# Brief
Every line of the data must be copied exactly.

# Dataset extract
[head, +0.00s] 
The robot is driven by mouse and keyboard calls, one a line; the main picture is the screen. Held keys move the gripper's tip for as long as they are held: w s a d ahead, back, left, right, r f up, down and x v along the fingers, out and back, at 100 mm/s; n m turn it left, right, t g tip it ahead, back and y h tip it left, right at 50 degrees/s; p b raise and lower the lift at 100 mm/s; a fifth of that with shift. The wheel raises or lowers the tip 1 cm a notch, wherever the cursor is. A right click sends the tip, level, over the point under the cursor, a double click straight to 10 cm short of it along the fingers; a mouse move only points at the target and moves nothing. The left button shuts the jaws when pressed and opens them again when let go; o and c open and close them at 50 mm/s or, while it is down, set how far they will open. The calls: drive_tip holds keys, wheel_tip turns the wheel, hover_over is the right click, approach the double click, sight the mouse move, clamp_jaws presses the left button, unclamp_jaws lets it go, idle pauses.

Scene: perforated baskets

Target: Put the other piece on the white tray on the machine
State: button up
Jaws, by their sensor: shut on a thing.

# The output
[head, +0.00s] 
The robot is driven by mouse and keyboard calls, one a line; the main picture is the screen. Held keys move the gripper's tip for as long as they are held: w s a d ahead, back, left, right, r f up, down and x v along the fingers, out and back, at 100 mm/s; n m turn it left, right, t g tip it ahead, back and y h tip it left, right at 50 degrees/s; p b raise and lower the lift at 100 mm/s; a fifth of that with shift. The wheel raises or lowers the tip 1 cm a notch, wherever the cursor is. A right click sends the tip, level, over the point under the cursor, a double click straight to 10 cm short of it along the fingers; a mouse move only points at the target and moves nothing. The left button shuts the jaws when pressed and opens them again when let go; o and c open and close them at 50 mm/s or, while it is down, set how far they will open. The calls: drive_tip holds keys, wheel_tip turns the wheel, hover_over is the right click, approach the double click, sight the mouse move, clamp_jaws presses the left button, unclamp_jaws lets it go, idle pauses.

Scene: perforated baskets

Target: Put the other piece on the white tray on the machine
State: button up
Jaws, by their sensor: shut on a thing.

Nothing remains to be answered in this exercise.